MUTIARAHINDU.COM -- Relevansi Pemikiran Filosofis Ki Hadjar Dewantara Terhadap Sistem Pendidikan Hindu. Berbicara tentang pendidikan akan menjadi hal yang substansi dalam perkembangan manusia. Hal tersebut dikarenakan pendidikan merupakan hal yang amat penting bagi manusia dalam segala aspek kehidupannya. Pendidikan memberi pengaruh yang besar bagi manusia agar mampu bertahan hidup dengan membangun interaksi yang baik dengan sesamanya sehingga kebutuhan hidupnya terpenuhi dengan mudah. Idealnya, pendidikan sudah diberikan sejak dini supaya nilai yang ada di dalam pendidikan tersebut semakin mudah diterapkan di usia dewasa. Menurut Neolaka (2017: 2) menjelaskan kegiatan pendidikan adalah banyak cakupannya dan sangat berkaitan dengan perkembangan manusia muda, mulai dari perkembangan jasmaniah dan rohaniah, antara lain perkembangan fisik, pikiran, perasaan, kemauan, kesehatan, keterampilan, sosial, hati nurani, kasih sayang. 

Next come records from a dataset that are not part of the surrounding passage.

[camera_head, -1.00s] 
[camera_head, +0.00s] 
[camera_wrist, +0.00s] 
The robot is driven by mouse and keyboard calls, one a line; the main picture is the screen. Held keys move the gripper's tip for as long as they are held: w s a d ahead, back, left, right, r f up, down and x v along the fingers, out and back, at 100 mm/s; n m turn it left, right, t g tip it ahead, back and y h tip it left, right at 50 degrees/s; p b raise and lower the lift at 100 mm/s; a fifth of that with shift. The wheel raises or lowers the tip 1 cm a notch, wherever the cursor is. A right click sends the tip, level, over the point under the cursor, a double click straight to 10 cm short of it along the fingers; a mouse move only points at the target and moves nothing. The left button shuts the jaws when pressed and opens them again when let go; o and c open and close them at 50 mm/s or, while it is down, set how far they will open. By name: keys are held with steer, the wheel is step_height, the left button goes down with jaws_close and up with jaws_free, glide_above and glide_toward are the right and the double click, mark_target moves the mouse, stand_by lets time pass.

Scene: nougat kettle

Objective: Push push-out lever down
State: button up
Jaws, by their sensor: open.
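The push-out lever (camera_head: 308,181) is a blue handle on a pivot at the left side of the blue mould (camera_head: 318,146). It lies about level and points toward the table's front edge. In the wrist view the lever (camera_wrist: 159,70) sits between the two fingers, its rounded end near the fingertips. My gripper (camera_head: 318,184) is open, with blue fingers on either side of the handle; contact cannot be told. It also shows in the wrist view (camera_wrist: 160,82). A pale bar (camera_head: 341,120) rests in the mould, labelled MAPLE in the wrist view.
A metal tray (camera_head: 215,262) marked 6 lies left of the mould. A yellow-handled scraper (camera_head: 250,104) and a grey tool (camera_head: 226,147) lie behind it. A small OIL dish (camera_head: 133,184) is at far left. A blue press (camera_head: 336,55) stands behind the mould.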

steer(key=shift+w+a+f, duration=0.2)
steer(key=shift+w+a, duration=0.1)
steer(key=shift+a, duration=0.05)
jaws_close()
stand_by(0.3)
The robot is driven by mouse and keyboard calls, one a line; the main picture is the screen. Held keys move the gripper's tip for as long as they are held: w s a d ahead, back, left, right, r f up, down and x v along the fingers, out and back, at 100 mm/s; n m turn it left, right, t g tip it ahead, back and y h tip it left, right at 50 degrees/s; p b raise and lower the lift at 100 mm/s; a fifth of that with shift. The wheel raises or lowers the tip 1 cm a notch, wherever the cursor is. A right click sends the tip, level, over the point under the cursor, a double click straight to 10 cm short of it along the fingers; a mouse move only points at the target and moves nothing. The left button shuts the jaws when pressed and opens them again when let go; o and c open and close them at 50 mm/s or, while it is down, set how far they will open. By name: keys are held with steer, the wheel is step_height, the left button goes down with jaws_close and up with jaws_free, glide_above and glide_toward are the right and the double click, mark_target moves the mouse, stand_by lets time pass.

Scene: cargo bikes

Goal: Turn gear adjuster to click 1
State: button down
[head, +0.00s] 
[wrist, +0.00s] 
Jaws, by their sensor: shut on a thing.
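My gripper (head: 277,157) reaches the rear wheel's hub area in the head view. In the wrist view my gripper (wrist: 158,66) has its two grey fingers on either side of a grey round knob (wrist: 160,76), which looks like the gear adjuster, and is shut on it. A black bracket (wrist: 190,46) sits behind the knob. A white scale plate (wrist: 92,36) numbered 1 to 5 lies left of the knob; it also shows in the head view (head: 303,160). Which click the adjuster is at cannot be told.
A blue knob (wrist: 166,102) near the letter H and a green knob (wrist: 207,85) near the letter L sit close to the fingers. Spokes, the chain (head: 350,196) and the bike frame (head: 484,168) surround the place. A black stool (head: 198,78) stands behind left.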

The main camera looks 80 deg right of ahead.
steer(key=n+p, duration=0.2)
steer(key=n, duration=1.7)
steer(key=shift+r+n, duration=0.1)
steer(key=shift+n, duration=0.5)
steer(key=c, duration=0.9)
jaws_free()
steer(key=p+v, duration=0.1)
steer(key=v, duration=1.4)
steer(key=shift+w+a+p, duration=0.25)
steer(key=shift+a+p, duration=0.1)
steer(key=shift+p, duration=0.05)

Pendidikan adalah kegiatan membudayakan manusia muda atau membuat orang muda ini hidup berbudaya sesuai standar yang diterima oleh masyarakat. Pendidikan menurut Undang-Undang Sistem Pendidikan Nasional No. 20 Tahun 2003 adalah usaha sadar dan terencana untuk mewujudkan suasana belajar dan proses pembelajaran agar peserta didik secara aktif mengembangkan potensi dirinya untuk memiliki kekuatan spiritual keagamaan, pengendalian diri, kepribadian, kecerdasan, akhlak mulia, serta keterampilan yang diperlukan dirinya dan masyarakat. 

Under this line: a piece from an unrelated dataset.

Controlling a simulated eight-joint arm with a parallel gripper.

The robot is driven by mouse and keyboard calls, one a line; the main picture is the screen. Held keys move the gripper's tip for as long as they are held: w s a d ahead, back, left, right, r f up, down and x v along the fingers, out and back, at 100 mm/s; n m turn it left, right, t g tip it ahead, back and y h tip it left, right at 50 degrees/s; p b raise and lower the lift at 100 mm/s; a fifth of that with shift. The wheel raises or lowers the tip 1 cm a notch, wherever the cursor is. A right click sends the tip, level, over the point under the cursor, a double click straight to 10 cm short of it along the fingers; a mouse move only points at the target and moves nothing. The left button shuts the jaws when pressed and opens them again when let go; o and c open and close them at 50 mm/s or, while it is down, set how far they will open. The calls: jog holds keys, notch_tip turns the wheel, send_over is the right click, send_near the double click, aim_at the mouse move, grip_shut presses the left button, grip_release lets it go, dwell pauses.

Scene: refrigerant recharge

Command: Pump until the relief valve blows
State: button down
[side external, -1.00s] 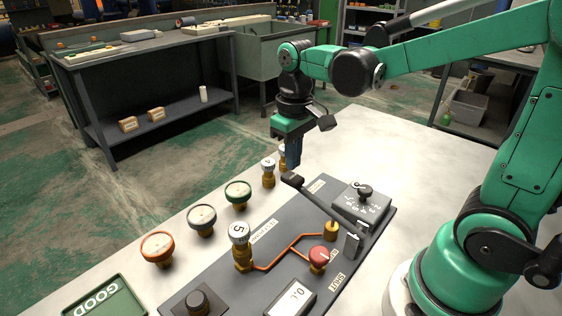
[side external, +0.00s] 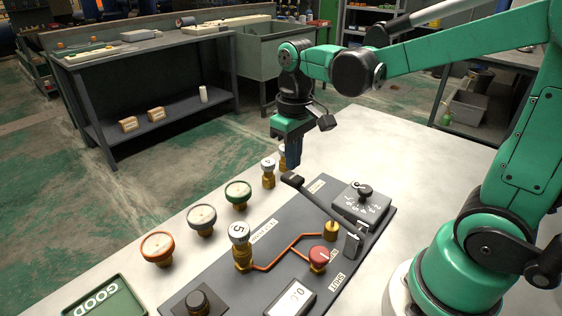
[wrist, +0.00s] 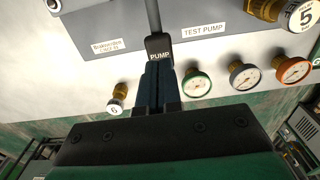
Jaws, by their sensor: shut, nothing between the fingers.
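The pump lever (side external: 318,205) is a grey bar with a black grip, slanting up from its pivot on the dark panel (side external: 215,268). Its grip, labelled PUMP, also shows in the wrist view (wrist: 159,48). My gripper (side external: 292,168) has its blue fingers shut and empty, right at the grip's end; I cannot tell if they touch it. The fingers show just below the grip in the wrist view (wrist: 158,68). A brass valve with a white cap marked 5 (side external: 240,237) stands upright on the panel, joined by orange pipe to a red knob (side external: 318,257).
Green (side external: 238,193), grey (side external: 202,218) and orange (side external: 158,247) gauges stand along the table's edge. Another brass valve (side external: 268,172) stands near my gripper. A dial box (side external: 362,201), digital readout (side external: 291,299), black knob (side external: 198,301) and green GOOD tray (side external: 105,297) are around.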

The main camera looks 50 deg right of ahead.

Sebagian besar masyarakat mengetahui bahwa konsep pendidikan yang dianut oleh Indonesia sebenarnya merupakan hasil pemikiran Ki Hadjar Dewantara (KH Dewatara), sehingga beliau pun dijuluki sebagai “Bapak Pendidikan Nasional” karena jasa yang sudah beliau berikan. Selain dikenal sebagai pendidik yang hebat, beliau juga terkenal  sebagai orang yang agamis serta santun meski berasal dari kalangan ningrat. Sejak tahun 1935 dalam era kolonial, Ki Hadjar Dewantara telah mengemukakan pendapatnya mengenai Tripusat Pendidikan, yaitu keluarga, sekolah dan masyarakat. Menurut Ki Hadjar Dewantara masing-masing pusat pendidikan tersebut mempunyai tujuannya yang khas, namun tetap berhubungan satu dengan yang lainnya. Konsep Tripusat Pendidikan atau Trisentral Pendidikan sesuai dengan era kolonialisme mempunyai arti yang spesifik yaitu menentang sistem pengajaran kolonial (Tilaar, 2015: 16). 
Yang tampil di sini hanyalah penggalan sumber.